Sure enough, in a splatter pattern familiar to many CSI viewers, several small drops of blood had been left to harden on our car window and door.
Perhaps this would be a good time to describe the neighborhood we live in. Akácfa utca (which translates to Acacia Tree Street) is located in the very center of downtown Budapest. I mean, we are really in the thick of it here. Up above is a photo taken on my street during the 56 Revolution. That's a statue of Stalin being torn down.

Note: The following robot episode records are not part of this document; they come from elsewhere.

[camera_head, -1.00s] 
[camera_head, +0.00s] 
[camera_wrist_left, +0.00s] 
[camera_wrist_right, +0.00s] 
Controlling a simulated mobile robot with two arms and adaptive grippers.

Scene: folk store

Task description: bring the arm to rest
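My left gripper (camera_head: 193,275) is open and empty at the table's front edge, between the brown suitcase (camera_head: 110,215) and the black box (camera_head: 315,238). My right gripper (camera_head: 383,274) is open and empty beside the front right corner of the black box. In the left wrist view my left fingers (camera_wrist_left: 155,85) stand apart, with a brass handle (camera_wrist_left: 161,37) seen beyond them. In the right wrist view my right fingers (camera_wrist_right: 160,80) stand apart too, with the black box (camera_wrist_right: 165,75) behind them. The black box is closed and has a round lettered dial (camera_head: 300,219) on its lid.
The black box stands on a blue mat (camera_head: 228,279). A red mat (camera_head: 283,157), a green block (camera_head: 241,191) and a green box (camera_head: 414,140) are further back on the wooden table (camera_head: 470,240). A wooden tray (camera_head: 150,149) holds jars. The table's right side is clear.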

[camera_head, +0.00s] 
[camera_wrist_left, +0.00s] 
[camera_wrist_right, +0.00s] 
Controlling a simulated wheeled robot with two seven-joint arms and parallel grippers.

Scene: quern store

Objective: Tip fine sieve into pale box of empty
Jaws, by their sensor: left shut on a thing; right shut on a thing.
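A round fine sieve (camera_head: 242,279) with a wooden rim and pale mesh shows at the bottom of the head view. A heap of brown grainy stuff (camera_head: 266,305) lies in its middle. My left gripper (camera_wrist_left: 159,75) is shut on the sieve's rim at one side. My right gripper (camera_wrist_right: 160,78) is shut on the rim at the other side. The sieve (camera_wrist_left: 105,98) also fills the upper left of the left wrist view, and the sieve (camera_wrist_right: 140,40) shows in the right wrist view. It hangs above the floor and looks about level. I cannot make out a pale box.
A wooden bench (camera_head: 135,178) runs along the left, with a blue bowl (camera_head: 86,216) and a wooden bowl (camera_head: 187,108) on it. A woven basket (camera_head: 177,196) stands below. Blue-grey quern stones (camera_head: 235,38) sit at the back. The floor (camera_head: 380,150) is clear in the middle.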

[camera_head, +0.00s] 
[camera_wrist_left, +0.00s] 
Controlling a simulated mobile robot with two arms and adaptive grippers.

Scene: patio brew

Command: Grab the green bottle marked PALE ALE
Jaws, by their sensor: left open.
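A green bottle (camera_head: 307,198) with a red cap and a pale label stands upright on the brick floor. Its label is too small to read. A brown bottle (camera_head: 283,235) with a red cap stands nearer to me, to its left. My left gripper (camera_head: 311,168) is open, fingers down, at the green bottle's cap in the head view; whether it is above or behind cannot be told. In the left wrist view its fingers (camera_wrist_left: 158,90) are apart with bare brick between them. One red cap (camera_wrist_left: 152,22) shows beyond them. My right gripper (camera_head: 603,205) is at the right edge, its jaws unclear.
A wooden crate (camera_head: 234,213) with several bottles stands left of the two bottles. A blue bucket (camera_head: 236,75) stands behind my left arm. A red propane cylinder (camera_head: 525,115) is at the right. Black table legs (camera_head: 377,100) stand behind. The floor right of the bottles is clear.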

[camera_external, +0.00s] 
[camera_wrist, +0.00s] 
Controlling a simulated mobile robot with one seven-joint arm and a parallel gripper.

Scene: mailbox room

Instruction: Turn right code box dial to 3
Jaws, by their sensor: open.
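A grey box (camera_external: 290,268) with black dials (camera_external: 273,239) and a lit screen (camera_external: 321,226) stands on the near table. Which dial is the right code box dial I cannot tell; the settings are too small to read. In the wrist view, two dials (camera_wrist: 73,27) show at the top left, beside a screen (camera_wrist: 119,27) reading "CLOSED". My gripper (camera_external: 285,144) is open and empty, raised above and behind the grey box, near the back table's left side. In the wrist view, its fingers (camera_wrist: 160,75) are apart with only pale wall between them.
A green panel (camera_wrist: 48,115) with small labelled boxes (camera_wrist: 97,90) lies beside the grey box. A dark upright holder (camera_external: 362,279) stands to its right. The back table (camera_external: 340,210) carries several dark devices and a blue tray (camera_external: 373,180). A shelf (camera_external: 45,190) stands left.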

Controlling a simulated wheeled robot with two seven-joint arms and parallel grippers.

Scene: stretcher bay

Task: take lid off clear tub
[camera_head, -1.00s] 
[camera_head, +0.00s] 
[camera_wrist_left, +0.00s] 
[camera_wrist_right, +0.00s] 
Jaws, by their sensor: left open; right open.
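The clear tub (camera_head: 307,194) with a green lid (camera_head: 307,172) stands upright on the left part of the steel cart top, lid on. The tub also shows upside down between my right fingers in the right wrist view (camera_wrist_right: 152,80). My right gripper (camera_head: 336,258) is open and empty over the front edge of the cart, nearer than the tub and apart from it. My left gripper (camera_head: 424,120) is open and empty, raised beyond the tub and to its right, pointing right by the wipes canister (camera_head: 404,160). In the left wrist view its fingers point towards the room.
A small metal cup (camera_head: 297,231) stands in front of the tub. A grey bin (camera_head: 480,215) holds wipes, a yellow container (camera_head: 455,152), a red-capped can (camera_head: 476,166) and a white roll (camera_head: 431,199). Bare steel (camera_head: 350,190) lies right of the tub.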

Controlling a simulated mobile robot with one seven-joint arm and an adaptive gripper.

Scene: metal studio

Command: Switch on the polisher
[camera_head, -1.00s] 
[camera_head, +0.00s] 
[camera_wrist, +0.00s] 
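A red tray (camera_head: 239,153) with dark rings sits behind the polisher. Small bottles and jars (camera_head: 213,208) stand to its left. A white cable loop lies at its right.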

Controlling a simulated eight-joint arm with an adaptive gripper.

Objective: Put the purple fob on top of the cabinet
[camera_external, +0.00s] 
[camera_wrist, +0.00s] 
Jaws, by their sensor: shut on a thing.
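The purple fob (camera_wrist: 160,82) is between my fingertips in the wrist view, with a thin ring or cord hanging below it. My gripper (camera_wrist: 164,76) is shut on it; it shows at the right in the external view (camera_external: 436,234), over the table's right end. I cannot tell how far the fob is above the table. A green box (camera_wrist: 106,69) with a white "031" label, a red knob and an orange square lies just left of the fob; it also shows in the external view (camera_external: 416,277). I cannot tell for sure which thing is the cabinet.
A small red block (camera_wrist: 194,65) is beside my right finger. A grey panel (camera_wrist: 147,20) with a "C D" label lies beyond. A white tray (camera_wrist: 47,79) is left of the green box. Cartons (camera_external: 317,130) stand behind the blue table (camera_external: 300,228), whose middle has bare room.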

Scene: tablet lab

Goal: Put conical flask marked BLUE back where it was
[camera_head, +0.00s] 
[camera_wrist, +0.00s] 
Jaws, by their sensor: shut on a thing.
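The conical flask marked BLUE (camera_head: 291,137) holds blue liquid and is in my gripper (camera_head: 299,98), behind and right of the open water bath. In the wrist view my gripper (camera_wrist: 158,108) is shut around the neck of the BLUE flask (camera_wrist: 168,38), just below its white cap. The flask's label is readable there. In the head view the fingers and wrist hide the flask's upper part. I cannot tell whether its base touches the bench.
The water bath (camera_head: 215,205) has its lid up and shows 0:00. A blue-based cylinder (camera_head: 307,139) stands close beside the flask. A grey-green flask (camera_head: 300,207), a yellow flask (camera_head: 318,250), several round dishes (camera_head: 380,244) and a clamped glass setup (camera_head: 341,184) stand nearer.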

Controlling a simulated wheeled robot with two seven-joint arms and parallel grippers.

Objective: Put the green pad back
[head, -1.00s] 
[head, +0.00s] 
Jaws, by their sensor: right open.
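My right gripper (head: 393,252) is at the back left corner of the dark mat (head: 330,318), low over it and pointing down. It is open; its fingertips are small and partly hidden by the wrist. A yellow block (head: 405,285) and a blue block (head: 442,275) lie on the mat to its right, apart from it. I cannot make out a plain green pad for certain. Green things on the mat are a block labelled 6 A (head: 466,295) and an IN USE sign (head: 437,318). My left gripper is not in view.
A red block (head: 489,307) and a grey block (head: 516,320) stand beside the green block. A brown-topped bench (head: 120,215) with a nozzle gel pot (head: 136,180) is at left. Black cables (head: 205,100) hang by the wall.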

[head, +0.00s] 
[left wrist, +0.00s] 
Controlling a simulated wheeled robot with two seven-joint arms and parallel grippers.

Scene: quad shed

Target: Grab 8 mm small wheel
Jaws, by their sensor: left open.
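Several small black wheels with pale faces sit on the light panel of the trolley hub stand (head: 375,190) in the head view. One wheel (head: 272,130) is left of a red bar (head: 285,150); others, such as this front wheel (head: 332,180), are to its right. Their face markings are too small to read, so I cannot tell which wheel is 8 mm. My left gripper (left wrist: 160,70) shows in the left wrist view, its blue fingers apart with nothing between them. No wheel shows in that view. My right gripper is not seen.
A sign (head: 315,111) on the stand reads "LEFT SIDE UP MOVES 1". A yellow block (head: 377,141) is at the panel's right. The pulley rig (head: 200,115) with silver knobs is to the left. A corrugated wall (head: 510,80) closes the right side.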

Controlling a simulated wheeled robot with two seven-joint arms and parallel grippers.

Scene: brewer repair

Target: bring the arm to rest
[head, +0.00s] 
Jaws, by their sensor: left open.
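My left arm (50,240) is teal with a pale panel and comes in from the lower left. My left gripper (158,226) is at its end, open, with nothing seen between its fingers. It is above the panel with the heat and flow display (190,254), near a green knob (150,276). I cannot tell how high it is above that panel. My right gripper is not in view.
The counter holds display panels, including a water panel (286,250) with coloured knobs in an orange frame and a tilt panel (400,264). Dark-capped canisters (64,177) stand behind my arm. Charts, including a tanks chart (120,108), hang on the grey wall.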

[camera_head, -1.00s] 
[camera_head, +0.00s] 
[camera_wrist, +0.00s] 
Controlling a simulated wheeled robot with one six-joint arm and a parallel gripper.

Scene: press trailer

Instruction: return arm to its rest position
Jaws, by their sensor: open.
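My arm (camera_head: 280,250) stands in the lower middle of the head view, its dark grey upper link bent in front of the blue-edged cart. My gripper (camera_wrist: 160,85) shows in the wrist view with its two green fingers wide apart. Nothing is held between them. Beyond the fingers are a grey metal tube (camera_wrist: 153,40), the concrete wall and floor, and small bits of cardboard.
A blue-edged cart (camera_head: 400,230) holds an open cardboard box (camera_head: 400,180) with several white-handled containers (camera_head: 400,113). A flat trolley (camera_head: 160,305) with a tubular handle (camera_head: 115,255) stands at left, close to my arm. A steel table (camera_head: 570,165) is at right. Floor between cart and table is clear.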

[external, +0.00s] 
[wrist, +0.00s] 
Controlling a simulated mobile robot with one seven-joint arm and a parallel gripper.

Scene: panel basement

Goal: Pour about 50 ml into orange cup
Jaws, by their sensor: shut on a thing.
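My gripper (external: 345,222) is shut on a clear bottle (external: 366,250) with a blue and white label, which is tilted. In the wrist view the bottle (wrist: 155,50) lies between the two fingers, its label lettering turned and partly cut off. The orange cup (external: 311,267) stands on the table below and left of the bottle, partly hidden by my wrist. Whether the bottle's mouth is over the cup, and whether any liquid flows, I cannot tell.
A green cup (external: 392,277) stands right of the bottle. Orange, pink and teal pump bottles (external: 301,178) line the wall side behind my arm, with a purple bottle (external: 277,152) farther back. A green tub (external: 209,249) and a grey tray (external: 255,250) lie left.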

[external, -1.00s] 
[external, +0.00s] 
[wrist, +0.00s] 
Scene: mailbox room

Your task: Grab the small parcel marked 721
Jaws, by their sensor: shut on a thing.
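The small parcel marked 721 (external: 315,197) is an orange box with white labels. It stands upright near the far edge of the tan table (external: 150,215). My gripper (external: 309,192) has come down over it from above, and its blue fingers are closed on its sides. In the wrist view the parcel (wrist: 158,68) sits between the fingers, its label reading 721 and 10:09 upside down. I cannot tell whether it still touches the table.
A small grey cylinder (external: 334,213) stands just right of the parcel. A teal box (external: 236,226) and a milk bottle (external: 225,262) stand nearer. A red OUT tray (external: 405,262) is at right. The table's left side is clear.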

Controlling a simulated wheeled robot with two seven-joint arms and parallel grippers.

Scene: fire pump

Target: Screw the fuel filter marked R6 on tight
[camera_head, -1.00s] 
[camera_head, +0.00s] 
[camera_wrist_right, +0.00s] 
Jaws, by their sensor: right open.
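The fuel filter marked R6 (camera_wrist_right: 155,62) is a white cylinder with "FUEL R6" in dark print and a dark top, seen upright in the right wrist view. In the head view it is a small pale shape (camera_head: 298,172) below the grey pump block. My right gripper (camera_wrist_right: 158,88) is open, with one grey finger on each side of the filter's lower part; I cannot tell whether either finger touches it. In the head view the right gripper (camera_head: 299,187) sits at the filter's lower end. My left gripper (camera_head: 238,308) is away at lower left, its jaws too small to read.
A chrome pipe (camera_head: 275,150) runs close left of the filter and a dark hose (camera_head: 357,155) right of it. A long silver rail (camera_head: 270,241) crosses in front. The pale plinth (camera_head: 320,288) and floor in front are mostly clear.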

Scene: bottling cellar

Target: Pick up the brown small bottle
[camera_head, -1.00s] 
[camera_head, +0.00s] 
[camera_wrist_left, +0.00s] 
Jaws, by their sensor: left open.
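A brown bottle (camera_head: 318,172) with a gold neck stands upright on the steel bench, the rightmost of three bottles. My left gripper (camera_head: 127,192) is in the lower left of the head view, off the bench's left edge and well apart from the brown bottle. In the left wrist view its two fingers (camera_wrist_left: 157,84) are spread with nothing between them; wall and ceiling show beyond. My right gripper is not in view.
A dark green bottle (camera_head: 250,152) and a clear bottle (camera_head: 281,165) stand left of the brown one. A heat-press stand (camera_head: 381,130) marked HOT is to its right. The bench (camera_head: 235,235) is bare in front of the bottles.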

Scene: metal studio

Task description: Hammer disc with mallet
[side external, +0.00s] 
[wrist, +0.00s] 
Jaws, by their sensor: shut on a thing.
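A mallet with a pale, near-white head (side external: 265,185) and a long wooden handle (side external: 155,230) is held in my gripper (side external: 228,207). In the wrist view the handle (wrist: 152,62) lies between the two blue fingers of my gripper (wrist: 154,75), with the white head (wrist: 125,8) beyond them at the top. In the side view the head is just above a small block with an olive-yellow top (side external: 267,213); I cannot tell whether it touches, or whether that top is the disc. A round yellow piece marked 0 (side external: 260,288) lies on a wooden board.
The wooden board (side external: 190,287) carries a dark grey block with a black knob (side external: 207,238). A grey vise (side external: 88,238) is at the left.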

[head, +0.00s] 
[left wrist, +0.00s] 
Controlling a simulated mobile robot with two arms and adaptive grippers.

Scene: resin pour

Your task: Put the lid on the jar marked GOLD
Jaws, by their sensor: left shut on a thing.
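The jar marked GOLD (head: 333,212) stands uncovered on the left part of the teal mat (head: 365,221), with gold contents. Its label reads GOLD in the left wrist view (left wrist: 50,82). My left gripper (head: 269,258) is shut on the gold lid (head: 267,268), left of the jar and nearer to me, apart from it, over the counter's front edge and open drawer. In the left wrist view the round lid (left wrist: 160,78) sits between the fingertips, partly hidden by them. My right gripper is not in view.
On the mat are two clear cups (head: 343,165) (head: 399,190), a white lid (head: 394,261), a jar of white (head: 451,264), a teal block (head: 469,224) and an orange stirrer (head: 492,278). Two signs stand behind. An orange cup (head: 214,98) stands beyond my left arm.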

The first thing people notice is that our building’s basement houses one of the more popular pubs in the city, Old Man’s Music Pub. While we don’t hear the noise from the bar itself, we do feel the effect of being close to such a hot spot. There are the occasional bursts of noise out in the street, but the bouncers (who are huge) consider keeping the crowd quiet one of their main tasks. And of course there are the bottles and glass which are cleaned from the sidewalk each morning by a little old lady with bad posture, who I believe has some kind of mental disability. She is kind, but seems to be a bit detached from the ah… well, everything really. She wears a vacant expression that is both harmless and creepy.
The next attribute of note is the presence of homeless drunks. Quite a few of them find a place to sleep somewhere on our street, mostly in the doorways of stores that have closed for the evening. Many of them are the piss-soaked incoherent men that make one wonder how a person can fall so far, but there is one gentleman reminiscent of the much-romanticized American hobo. He plays a bad harmonica and talks to every passerby with a half-drunk smile. The good news is that these men are harmless. They knock down the quality of life meter, but they don’t want to cause trouble.
If there ever is any trouble, it starts in the wee hours of the night. And that is probably when the blood found its way onto our car. Downtown Budapest is a lively place, and lively often translates into drunk. And for so many, drunk often translates into fighty.
I don’t want to posit any definite guesses as to how the blood ended up where it did, but its presence gave me a reason to describe some of the more unique aspects of my neighborhood.
It may even help to explain my previous post.
But don’t take any of this as a complaint. I do feel safe where I live, and I feel excited to be in a part of the city that is changing for the better. After all, if the entire world was clean, law-abiding, and void of gruesome street fights, what kind of drama would we seek to get our blood flowing?